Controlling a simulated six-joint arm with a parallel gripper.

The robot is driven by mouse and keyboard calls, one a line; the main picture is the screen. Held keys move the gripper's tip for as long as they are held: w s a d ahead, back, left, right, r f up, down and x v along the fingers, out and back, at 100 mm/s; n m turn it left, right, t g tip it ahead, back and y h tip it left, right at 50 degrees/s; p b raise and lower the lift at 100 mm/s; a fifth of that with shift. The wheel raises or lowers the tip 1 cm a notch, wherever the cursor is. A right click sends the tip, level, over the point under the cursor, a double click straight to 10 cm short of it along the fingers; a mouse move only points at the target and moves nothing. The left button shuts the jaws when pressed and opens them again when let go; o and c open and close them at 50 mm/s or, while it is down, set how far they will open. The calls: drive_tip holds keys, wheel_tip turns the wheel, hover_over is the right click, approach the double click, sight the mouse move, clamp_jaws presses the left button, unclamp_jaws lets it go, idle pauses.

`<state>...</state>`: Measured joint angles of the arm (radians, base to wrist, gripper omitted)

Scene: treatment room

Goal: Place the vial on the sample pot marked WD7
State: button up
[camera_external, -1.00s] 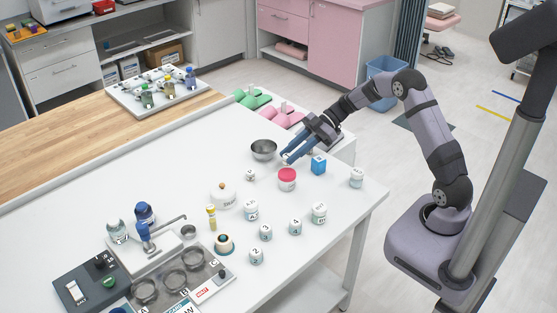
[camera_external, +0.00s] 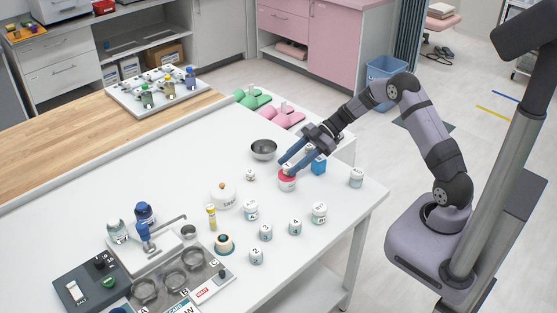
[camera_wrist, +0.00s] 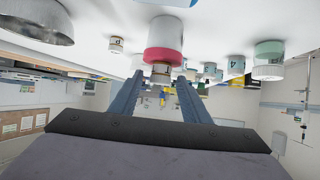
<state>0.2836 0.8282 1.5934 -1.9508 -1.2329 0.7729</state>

------------------------------------------------------------------------

→ THE REQUEST: Track down every line holding the string "button" and copy it.

→ TASK ANSWER:
The robot is driven by mouse and keyboard calls, one a line; the main picture is the screen. Held keys move the gripper's tip for as long as they are held: w s a d ahead, back, left, right, r f up, down and x v along the fingers, out and back, at 100 mm/s; n m turn it left, right, t g tip it ahead, back and y h tip it left, right at 50 degrees/s; p b raise and lower the lift at 100 mm/s; a fifth of that with shift. The wheel raises or lowers the tip 1 cm a notch, wherever the cursor is. A right click sends the tip, level, over the point under the cursor, a double click straight to 10 cm short of it along the fingers; a mouse move only points at the target and moves nothing. The left button shuts the jaws when pressed and opens them again when let go; o and c open and close them at 50 mm/s or, while it is down, set how far they will open. The calls: drive_tip holds keys, wheel_tip turns the wheel, hover_over is the right click, approach the double click, sight the mouse move, clamp_jaws presses the left button, unclamp_jaws lets it go, idle pauses.
State: button up

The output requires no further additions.